(Rows from a robot dataset)
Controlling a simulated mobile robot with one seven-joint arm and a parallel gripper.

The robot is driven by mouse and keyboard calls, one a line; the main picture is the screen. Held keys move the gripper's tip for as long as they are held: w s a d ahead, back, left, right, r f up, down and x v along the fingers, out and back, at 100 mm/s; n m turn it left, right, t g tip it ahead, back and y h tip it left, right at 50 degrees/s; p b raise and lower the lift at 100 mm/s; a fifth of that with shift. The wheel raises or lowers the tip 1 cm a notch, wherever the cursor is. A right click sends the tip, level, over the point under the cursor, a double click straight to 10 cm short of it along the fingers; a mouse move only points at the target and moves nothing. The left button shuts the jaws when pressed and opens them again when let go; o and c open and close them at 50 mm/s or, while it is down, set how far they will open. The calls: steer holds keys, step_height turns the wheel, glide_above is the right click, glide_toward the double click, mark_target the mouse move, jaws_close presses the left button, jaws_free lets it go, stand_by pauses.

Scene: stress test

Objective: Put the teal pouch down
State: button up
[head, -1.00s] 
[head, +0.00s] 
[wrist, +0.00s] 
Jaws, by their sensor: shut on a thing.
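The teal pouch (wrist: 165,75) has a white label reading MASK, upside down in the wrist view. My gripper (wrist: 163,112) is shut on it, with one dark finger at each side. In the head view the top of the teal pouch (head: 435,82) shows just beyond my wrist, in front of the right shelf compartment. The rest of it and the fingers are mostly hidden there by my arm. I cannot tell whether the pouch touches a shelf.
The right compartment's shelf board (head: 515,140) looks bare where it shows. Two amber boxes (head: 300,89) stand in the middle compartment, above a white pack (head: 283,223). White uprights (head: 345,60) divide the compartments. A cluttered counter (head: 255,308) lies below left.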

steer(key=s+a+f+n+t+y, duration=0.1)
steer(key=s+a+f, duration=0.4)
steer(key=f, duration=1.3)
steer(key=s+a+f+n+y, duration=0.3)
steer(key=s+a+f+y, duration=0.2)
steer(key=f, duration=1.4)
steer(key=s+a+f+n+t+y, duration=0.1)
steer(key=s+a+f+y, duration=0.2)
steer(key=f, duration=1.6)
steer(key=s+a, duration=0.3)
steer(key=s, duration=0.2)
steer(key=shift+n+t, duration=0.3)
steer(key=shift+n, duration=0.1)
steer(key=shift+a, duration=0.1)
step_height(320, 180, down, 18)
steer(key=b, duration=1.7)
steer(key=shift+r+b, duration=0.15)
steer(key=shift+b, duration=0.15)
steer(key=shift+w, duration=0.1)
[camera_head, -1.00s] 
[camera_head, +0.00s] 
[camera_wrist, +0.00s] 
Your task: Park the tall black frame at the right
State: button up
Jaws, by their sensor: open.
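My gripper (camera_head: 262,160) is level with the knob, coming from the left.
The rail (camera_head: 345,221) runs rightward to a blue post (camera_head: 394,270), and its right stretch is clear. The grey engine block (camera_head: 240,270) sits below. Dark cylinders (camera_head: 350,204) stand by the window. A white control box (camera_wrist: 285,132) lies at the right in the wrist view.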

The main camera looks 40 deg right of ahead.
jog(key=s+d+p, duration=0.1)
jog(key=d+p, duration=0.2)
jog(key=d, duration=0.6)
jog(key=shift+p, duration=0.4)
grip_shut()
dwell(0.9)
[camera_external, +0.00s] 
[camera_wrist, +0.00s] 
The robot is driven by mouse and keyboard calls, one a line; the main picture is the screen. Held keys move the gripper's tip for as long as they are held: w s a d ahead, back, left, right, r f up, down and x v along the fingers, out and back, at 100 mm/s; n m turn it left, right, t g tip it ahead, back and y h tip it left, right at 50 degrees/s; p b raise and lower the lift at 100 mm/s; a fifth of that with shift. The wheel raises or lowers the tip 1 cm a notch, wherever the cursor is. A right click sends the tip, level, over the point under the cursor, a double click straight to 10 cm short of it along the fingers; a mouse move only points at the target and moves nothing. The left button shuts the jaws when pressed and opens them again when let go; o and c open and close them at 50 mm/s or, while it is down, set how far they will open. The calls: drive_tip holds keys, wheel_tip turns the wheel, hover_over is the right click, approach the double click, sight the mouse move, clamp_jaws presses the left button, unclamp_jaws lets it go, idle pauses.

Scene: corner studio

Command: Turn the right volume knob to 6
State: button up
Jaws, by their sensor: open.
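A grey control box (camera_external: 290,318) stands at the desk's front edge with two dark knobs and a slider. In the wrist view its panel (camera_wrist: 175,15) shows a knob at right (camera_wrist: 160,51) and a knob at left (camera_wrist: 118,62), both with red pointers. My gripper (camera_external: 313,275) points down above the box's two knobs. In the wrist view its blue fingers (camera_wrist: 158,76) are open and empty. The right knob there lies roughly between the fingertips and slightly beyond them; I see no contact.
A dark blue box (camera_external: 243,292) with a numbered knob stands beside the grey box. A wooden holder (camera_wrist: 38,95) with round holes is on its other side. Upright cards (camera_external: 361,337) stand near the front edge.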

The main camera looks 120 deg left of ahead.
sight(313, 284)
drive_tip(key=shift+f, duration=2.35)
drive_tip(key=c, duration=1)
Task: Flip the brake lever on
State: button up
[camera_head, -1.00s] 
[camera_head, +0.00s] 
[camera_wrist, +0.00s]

Exercise task.
Provide all the records again, word for word.

Complete response.
Controlling a simulated mobile robot with one seven-joint arm and a parallel gripper.

The robot is driven by mouse and keyboard calls, one a line; the main picture is the screen. Held keys move the gripper's tip for as long as they are held: w s a d ahead, back, left, right, r f up, down and x v along the fingers, out and back, at 100 mm/s; n m turn it left, right, t g tip it ahead, back and y h tip it left, right at 50 degrees/s; p b raise and lower the lift at 100 mm/s; a fifth of that with shift. The wheel raises or lowers the tip 1 cm a notch, wherever the cursor is. A right click sends the tip, level, over the point under the cursor, a double click straight to 10 cm short of it along the fingers; a mouse move only points at the target and moves nothing. The left button shuts the jaws when pressed and opens them again when let go; o and c open and close them at 50 mm/s or, while it is down, set how far they will open. The calls: steer holds keys, step_height turns the wheel, glide_above is the right click, glide_toward the double click, mark_target the mouse move, jaws_close presses the left button, jaws_free lets it go, stand_by pauses.

Scene: stress test

Objective: Put the teal pouch down
State: button up
[head, -1.00s] 
[head, +0.00s] 
[wrist, +0.00s] 
Jaws, by their sensor: shut on a thing.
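The teal pouch (wrist: 165,75) has a white label reading MASK, upside down in the wrist view. My gripper (wrist: 163,112) is shut on it, with one dark finger at each side. In the head view the top of the teal pouch (head: 435,82) shows just beyond my wrist, in front of the right shelf compartment. The rest of it and the fingers are mostly hidden there by my arm. I cannot tell whether the pouch touches a shelf.
The right compartment's shelf board (head: 515,140) looks bare where it shows. Two amber boxes (head: 300,89) stand in the middle compartment, above a white pack (head: 283,223). White uprights (head: 345,60) divide the compartments. A cluttered counter (head: 255,308) lies below left.

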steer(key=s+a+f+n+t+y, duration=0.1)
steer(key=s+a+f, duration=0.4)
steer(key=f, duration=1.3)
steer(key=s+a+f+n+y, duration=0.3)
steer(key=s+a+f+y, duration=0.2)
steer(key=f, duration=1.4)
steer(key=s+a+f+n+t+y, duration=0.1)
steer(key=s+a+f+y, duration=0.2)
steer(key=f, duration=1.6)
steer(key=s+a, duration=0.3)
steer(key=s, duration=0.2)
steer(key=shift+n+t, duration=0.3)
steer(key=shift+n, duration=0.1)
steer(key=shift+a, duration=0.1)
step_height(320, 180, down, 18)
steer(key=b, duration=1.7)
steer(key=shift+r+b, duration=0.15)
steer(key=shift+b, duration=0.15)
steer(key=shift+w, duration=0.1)
[camera_head, -1.00s] 
[camera_head, +0.00s] 
[camera_wrist, +0.00s] 
Your task: Park the tall black frame at the right
State: button up
Jaws, by their sensor: open.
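My gripper (camera_head: 262,160) is level with the knob, coming from the left.
The rail (camera_head: 345,221) runs rightward to a blue post (camera_head: 394,270), and its right stretch is clear. The grey engine block (camera_head: 240,270) sits below. Dark cylinders (camera_head: 350,204) stand by the window. A white control box (camera_wrist: 285,132) lies at the right in the wrist view.

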The main camera looks 40 deg right of ahead.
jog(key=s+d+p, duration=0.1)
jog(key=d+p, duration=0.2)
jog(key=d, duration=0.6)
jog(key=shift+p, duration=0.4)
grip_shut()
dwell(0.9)
[camera_external, +0.00s] 
[camera_wrist, +0.00s] 
The robot is driven by mouse and keyboard calls, one a line; the main picture is the screen. Held keys move the gripper's tip for as long as they are held: w s a d ahead, back, left, right, r f up, down and x v along the fingers, out and back, at 100 mm/s; n m turn it left, right, t g tip it ahead, back and y h tip it left, right at 50 degrees/s; p b raise and lower the lift at 100 mm/s; a fifth of that with shift. The wheel raises or lowers the tip 1 cm a notch, wherever the cursor is. A right click sends the tip, level, over the point under the cursor, a double click straight to 10 cm short of it along the fingers; a mouse move only points at the target and moves nothing. The left button shuts the jaws when pressed and opens them again when let go; o and c open and close them at 50 mm/s or, while it is down, set how far they will open. The calls: drive_tip holds keys, wheel_tip turns the wheel, hover_over is the right click, approach the double click, sight the mouse move, clamp_jaws presses the left button, unclamp_jaws lets it go, idle pauses.

Scene: corner studio

Command: Turn the right volume knob to 6
State: button up
Jaws, by their sensor: open.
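A grey control box (camera_external: 290,318) stands at the desk's front edge with two dark knobs and a slider. In the wrist view its panel (camera_wrist: 175,15) shows a knob at right (camera_wrist: 160,51) and a knob at left (camera_wrist: 118,62), both with red pointers. My gripper (camera_external: 313,275) points down above the box's two knobs. In the wrist view its blue fingers (camera_wrist: 158,76) are open and empty. The right knob there lies roughly between the fingertips and slightly beyond them; I see no contact.
A dark blue box (camera_external: 243,292) with a numbered knob stands beside the grey box. A wooden holder (camera_wrist: 38,95) with round holes is on its other side. Upright cards (camera_external: 361,337) stand near the front edge.

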The main camera looks 120 deg left of ahead.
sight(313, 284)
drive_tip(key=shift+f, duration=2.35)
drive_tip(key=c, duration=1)
Task: Flip the brake lever on
State: button up
[camera_head, -1.00s] 
[camera_head, +0.00s] 
[camera_wrist, +0.00s]

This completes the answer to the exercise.